The Bar Council has accepted that it breached rules by interfering in the Bar Standards Board's decision-making over controversial changes to the cab rank rule.

The Legal Services Board super-regulator began an investigation into the representative body’s actions in June. Its report, published today, finds that the Bar Council had failed to act in a way which is ‘compatible with the principle of regulatory independence’ and that its actions had an ‘adverse impact on protecting and promoting the public interest by undermining the principle of independent regulation’.

The report says the rules made by the Bar Council about the operation of the list of defaulting solicitors ‘cannot legitimately be considered to have been for the purposes of representing or promoting the interests of barristers’.
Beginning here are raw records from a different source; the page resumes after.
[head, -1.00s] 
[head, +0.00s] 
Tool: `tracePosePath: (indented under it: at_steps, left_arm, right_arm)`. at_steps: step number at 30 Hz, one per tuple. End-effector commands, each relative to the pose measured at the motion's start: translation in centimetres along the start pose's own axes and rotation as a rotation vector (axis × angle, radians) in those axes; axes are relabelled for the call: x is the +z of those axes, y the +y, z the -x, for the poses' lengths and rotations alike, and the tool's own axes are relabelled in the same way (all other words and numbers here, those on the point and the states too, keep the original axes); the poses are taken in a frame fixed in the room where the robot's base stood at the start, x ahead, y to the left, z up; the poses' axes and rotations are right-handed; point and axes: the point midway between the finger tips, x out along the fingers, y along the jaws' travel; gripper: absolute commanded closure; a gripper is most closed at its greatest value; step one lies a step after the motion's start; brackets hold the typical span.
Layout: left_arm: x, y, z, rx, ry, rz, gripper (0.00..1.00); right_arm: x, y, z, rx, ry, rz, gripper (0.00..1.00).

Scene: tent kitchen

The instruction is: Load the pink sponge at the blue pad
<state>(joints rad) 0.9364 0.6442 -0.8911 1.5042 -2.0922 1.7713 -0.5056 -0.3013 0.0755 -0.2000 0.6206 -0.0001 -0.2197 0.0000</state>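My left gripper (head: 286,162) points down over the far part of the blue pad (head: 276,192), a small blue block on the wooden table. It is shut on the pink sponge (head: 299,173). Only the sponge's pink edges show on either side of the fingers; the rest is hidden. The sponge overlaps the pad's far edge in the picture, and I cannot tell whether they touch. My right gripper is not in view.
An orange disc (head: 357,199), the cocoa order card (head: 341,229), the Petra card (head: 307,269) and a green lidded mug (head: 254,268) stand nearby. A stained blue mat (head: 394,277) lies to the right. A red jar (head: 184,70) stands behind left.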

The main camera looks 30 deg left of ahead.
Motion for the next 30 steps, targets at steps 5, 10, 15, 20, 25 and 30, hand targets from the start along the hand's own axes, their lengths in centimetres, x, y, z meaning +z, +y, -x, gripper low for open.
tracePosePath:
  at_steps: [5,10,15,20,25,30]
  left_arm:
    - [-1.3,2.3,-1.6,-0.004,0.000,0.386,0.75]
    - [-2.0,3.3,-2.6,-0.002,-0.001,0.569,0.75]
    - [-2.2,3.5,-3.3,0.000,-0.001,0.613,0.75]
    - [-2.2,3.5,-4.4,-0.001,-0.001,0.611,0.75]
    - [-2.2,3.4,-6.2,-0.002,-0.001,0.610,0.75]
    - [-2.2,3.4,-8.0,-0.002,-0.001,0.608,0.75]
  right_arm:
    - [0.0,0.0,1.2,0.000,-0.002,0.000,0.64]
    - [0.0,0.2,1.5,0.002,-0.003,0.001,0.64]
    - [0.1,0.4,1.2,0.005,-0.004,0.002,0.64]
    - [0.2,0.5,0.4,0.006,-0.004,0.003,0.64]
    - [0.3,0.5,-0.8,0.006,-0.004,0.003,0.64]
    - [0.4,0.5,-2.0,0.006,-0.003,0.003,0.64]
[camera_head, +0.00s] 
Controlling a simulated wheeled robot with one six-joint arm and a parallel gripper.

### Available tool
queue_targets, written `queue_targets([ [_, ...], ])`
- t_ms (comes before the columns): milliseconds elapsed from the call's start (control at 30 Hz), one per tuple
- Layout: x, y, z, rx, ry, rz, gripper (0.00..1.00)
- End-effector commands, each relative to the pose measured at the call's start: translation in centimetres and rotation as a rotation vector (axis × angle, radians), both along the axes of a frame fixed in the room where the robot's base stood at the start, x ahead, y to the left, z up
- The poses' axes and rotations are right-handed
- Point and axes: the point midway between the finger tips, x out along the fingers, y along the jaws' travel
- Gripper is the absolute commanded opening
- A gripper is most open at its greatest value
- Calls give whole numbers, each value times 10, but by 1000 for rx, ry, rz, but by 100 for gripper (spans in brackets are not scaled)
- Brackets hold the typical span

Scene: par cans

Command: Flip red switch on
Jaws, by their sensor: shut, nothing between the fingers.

It says the Bar Council’s acts in respect of the matter were ‘unreasonable’. However it found that the council's actions ‘did not and were not likely to have had an adverse impact on supporting the constitutional principle of the rule of law’.

The Bar Council accepted the findings of the LSB’s investigation and agreed to seek informal resolution of the issue by agreeing to a series of undertakings in its future dealings with the frontline regulator and to keep the arrangements under review.

In October 2011 the BSB applied for a change in relation to the cab rank rule, which the LSB granted in July 2012. The change enforced standard contractual terms between solicitors and barristers.